# [The exercise]
Output, with no changes, the span of lines that opens with the line containing "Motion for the" and closes with the last line.

# [Data extract]
* * * * *

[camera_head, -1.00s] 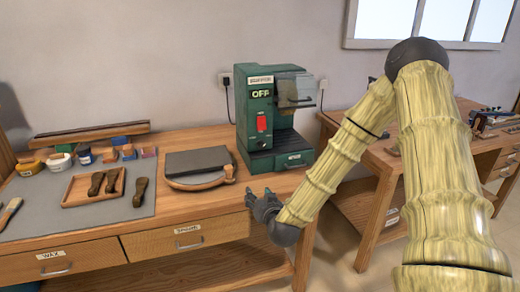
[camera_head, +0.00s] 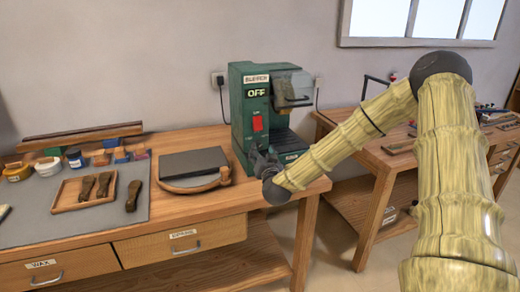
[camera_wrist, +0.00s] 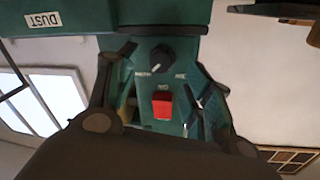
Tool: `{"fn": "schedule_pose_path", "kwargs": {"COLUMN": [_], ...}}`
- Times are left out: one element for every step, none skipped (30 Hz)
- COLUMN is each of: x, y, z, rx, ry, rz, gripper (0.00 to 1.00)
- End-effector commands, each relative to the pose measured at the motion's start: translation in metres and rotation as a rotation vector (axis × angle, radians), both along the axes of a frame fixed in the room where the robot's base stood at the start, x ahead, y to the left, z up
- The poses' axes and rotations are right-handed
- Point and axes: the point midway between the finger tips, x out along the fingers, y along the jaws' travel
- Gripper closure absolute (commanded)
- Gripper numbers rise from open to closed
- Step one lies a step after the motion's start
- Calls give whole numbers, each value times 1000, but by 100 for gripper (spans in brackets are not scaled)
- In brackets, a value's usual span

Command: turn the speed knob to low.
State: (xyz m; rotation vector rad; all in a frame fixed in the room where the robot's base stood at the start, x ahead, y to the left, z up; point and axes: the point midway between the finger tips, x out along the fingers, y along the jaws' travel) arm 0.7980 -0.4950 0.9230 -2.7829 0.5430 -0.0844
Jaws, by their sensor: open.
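The speed knob (camera_wrist: 161,60) is a dark round dial on the front of a green machine (camera_head: 238,125). Small labels sit on either side of it, too blurred to read. A red switch (camera_wrist: 162,104) is close to the knob in the wrist view and also shows in the head view (camera_head: 257,124). My gripper (camera_head: 261,158) is in front of the machine's lower front. In the wrist view its open fingers (camera_wrist: 165,75) stand on both sides of the knob and switch, with nothing held. Contact with the knob cannot be told. The knob is hidden in the head view.
The machine's sign (camera_head: 257,92) reads OFF. A dark slab on a wooden board (camera_head: 193,166) lies left of it. A wooden tray (camera_head: 68,204) with dark-handled tools and several small pots are farther left. Another bench (camera_head: 400,155) stands at right.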

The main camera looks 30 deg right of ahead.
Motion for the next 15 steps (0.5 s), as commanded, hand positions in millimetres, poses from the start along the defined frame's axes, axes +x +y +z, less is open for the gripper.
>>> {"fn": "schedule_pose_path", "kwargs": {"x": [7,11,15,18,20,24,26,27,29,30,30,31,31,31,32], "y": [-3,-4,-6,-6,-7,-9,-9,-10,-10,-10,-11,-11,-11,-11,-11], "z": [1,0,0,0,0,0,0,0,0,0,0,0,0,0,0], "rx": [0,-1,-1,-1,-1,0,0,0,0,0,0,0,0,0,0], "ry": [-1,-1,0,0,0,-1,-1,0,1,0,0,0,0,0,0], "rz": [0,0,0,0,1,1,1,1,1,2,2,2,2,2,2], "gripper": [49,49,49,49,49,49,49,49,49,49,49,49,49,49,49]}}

* * * * *

# [Worked answer]
Motion for the next 15 steps (0.5 s), as commanded, hand positions in millimetres, poses from the start along the defined frame's axes, axes +x +y +z, less is open for the gripper.
>>> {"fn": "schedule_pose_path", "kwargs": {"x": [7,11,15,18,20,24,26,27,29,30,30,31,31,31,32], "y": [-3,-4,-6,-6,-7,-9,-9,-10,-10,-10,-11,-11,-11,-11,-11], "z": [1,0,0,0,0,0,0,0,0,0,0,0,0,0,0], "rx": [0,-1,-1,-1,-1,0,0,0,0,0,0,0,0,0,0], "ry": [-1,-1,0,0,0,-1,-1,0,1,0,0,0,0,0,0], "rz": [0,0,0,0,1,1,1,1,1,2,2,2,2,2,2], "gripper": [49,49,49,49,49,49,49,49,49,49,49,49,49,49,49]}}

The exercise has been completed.